報道陣にねぎらいの言葉をかけるのが「人としての最低限の礼儀ではないか」――。貴乃花親方(45)のマスコミ対応に着目したサンケイスポーツのコラム「甘口辛口」の内容が、インターネット上で物議を醸している。
元横綱・日馬富士の暴行事件が発覚して以降、貴乃花部屋(東京・江東区)の前には記者やカメラマンが連日のように詰めかけている。そんな状況の中、冒頭に挙げたサンスポのコラム記事をはじめ、親方の報道陣への対応を問題視する声がマスコミ側から上がっているのだ。
「『ご苦労さん』の一言だけでも...」
話題のコラムは、2017年12月25日付のサンスポ紙面に掲載されたもの。ウェブ版でも配信されており、こちらには「沈黙続ける貴乃花親方...『ご苦労さん』の一言だけでも印象が変わるのでは」との見出しが付いている。

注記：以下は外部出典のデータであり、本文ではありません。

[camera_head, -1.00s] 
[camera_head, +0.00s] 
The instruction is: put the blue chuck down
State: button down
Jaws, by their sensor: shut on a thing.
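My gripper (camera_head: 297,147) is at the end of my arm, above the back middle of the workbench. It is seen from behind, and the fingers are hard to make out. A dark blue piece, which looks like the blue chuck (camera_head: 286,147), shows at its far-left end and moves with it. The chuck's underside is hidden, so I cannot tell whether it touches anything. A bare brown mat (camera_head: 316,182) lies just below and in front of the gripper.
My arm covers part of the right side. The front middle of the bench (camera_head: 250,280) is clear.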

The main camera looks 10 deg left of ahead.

コラムの冒頭では、報道陣からの問いかけに沈黙を守る貴乃花親方に対し、「(親方は)『みなさん、寒い中ご苦労さん』とひと声でもかけたら印象がガラリと変わるのでは」と提言。続けて、
「多くの報道陣に囲まれ、無言を貫く貴乃花親方(元横綱)の姿をテレビで見て、いつも思う。相撲道の前に『人の道』がある。親方にすれば『うっとうしい』だけかもしれないが、それが人としての最低限の礼儀ではないか」
とも書いている。
さらに、コラムの後半では「寒空の下、部屋の前で待ち続ける報道陣の後ろには心配しながら見守るファンがいる」とも言及。その上で、「協会を敵に回して戦うのは自由だが、全体のイメージを低下させ客離れを起こしては何にもならない」といった苦言でコラムを結んでいる。

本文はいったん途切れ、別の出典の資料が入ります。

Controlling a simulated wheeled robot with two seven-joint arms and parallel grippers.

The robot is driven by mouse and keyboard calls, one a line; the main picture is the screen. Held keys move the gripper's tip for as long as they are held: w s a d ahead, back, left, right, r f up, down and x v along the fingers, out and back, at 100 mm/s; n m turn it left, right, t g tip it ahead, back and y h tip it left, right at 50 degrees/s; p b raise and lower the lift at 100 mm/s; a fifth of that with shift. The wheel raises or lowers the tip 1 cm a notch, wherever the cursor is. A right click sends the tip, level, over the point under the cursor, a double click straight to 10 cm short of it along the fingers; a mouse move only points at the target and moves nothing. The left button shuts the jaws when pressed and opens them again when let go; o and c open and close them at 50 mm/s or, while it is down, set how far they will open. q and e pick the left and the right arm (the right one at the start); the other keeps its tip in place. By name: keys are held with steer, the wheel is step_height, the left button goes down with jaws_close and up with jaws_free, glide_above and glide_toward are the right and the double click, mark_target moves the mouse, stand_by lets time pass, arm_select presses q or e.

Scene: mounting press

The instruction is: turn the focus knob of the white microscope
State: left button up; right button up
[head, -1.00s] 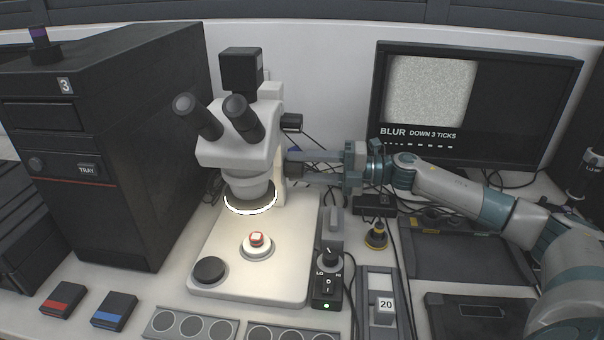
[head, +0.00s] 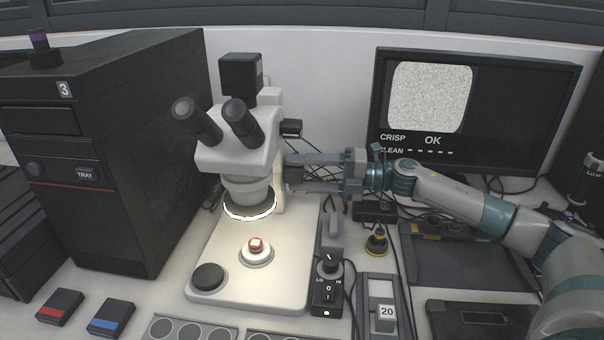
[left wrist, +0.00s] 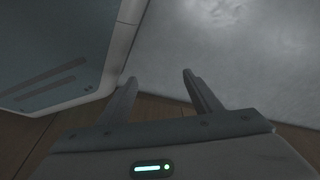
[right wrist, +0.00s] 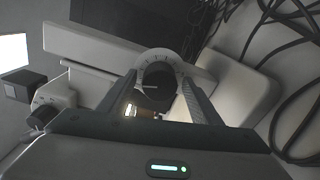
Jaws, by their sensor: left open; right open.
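The white microscope (head: 240,150) stands left of centre, with a small red-and-white sample (head: 257,245) on its lit base. Its focus knob (right wrist: 155,88) is a dark round knob with a white pointer line, in front of a pale graduated dial in the right wrist view. In the head view the knob is a dark shape on the microscope's right side (head: 295,176). My right gripper (head: 290,172) is open, its fingers on either side of the knob; I cannot tell whether they touch it. My left gripper (left wrist: 160,78) is open and empty, seen only in the left wrist view.
The monitor (head: 475,110) reads "CRISP OK" and "CLEAN". A lamp control box (head: 328,285) stands right of the microscope base. A large black cabinet (head: 120,150) stands at left. Cables (right wrist: 285,70) lie near the right gripper.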

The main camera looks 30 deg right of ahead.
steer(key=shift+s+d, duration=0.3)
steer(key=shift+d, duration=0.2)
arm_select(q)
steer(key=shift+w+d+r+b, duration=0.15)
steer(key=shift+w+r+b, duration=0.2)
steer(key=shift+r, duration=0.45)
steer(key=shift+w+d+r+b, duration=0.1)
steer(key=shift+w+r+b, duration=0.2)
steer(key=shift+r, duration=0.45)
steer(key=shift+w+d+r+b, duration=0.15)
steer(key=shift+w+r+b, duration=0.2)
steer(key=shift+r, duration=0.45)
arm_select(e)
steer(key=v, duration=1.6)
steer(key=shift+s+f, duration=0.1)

このように、貴乃花親方に対して部屋の前に集まったマスコミへの態度を軟化させるよう訴えたコラムの内容をめぐり、ツイッターやネット掲示板には、
「は? 勝手に押し掛けてきて何言ってんねん」
「自分たちで勝手に群がっておいて、『ご苦労さん』と声をかけてもらいたい?何様??」
「マスコミの印象変えたら報道の内容変えるの?」
といった投稿が出ることになった。
宮本和知「黙ったままだと分からない」
このように、貴乃花親方の報道陣への対応について「苦言」を呈しているのは、今回のサンスポのコラムだけではない。

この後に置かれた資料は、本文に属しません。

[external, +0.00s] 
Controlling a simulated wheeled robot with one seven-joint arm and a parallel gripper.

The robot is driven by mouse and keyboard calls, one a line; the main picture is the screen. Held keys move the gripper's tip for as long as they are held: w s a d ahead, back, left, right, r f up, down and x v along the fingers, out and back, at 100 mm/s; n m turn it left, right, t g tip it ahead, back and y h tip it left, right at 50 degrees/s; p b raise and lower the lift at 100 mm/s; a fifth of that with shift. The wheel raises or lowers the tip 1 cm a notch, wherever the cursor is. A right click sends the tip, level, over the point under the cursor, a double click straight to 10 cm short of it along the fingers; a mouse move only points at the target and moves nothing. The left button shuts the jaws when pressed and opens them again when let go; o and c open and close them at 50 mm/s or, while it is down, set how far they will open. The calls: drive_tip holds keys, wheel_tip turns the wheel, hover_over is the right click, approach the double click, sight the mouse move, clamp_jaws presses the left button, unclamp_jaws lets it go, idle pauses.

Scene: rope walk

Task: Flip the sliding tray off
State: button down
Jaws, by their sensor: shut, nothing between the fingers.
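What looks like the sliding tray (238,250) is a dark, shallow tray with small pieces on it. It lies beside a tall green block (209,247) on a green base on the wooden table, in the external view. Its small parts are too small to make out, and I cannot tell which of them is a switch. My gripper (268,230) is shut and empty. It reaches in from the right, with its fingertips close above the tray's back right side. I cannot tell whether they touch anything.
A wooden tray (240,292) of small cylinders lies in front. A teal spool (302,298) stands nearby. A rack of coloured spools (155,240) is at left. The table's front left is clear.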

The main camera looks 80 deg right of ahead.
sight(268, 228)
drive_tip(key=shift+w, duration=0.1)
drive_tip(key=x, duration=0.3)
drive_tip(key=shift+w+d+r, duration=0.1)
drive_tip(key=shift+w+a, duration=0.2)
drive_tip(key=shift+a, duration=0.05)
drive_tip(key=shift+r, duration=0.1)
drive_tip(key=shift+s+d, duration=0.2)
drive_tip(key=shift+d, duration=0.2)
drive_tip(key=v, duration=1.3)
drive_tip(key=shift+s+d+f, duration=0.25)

12月25日放送の情報番組「ミヤネ屋」(フジテレビ系)では、元プロ野球選手の宮本和知(かずとも)氏が、「(日馬富士の暴行)事件が起きてもう2か月でしょ。ここまで長くなっているのは、やっぱり貴乃花親方が口を閉ざしているということですよね」と切り出した。その上で、
「一番迷惑しているのは、やっぱり貴乃花部屋の近所の方々だと思う。毎日毎日、報道関係者があそこにいるわけですから。そういった意味では、(親方が)貴ノ岩関の聴取の結果はいつどこで発表します、とか言ってくれないと。やっぱり、黙ったままだと分からないですよね。報道関係の方も、こんな寒い中でずっと待っているわけですから、何か一言ないと」
と親方のマスコミ対応に苦言を呈した。
この日の中継では、貴乃花部屋前に集まった報道陣がトラブルを招く事態も起きた。
25日放送の「ゴゴスマ~GOGO!Smile!~」で、貴乃花部屋前の様子を伝えた生中継の模様が「プライバシーの観点から失礼な放送」だったとして、番組MCを務める石井亮次アナが謝罪したのだ。
同番組では、14時頃から男性リポーターが貴乃花部屋前の様子を生中継で伝えた。その際、部屋の関係者が出入り口のドア越しに「カメラを回さないでください」と要求する場面があった。
しかし、番組ではその後も約2分間にわたって部屋の前での生中継を続けた。なお、この中継では、リポーターが「女将さんの車です」と伝えた車のナンバーがハッキリと映る場面もあった。
こうした中継のトラブルについて、番組後半では石井アナが「関係者の方にプライバシーの観点から失礼な放送となってしまいました」として、「関係者の皆様にお詫び申し上げます。大変申し訳ありませんでした」と謝罪していた。